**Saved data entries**
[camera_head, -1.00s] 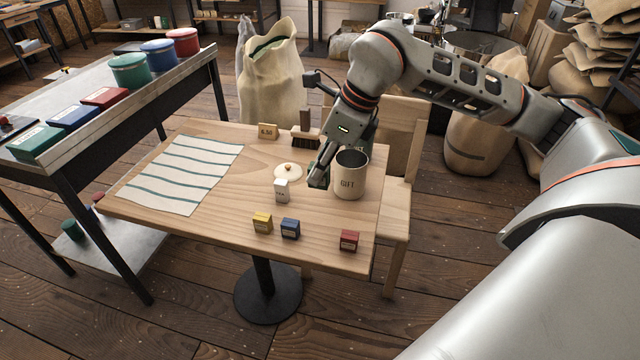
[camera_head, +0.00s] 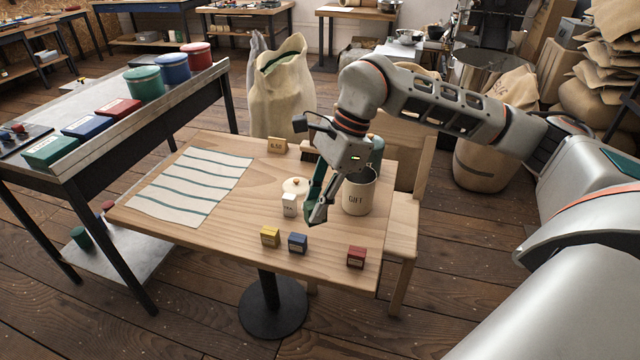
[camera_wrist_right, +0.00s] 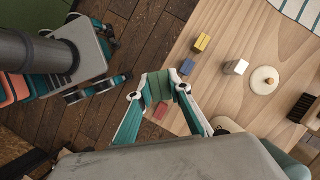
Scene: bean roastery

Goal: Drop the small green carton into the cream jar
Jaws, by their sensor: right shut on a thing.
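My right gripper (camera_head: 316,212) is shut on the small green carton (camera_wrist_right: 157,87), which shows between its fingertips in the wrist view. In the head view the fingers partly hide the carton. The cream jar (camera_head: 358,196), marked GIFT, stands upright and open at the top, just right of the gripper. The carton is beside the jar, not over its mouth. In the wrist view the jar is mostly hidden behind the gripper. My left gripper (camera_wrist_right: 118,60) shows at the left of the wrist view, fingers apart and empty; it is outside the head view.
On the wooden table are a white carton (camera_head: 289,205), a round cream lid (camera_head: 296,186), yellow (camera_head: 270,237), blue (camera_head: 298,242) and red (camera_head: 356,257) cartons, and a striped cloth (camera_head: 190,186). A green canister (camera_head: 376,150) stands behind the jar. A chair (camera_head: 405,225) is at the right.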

==

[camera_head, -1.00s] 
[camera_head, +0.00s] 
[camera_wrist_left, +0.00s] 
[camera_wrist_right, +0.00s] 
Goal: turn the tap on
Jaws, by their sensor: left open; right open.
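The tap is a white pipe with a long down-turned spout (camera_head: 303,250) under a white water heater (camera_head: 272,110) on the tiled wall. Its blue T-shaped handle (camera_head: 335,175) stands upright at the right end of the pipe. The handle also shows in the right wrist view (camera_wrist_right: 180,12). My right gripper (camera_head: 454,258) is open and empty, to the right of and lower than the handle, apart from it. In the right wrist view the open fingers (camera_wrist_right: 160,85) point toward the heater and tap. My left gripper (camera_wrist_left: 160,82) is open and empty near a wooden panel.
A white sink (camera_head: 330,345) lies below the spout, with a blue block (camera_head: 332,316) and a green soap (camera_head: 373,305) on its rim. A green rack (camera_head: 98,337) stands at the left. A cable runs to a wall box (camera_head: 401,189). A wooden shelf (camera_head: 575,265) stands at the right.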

==

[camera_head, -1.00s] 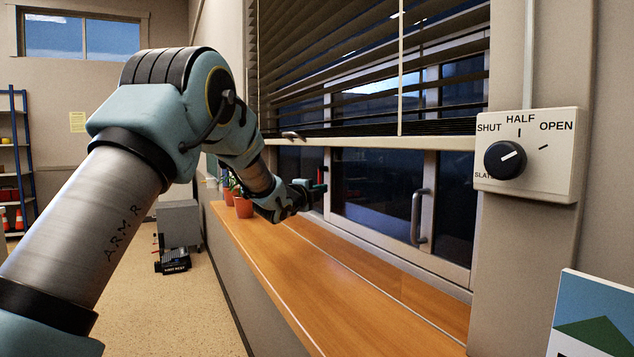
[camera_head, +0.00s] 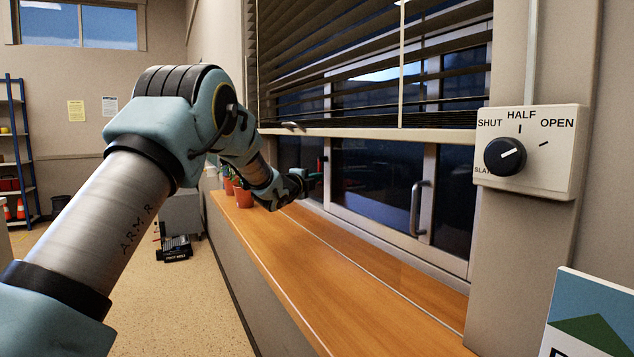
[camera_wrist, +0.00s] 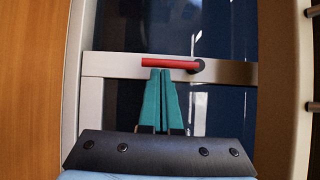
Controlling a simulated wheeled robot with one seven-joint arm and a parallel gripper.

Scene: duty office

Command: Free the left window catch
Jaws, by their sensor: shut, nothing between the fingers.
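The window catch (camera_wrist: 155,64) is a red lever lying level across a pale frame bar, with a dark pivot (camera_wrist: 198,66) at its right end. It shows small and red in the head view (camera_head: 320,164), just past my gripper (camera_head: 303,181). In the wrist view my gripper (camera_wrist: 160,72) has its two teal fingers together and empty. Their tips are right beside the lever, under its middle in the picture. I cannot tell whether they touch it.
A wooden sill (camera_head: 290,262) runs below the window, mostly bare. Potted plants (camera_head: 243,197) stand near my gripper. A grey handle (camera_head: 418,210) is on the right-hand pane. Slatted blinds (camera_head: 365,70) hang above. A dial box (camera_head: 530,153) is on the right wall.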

**DIRECTION**
Scan the material above for the string "Scene" and report each line where you find it.

**WORKED SOLUTION**
Scene: bean roastery
Scene: duty office

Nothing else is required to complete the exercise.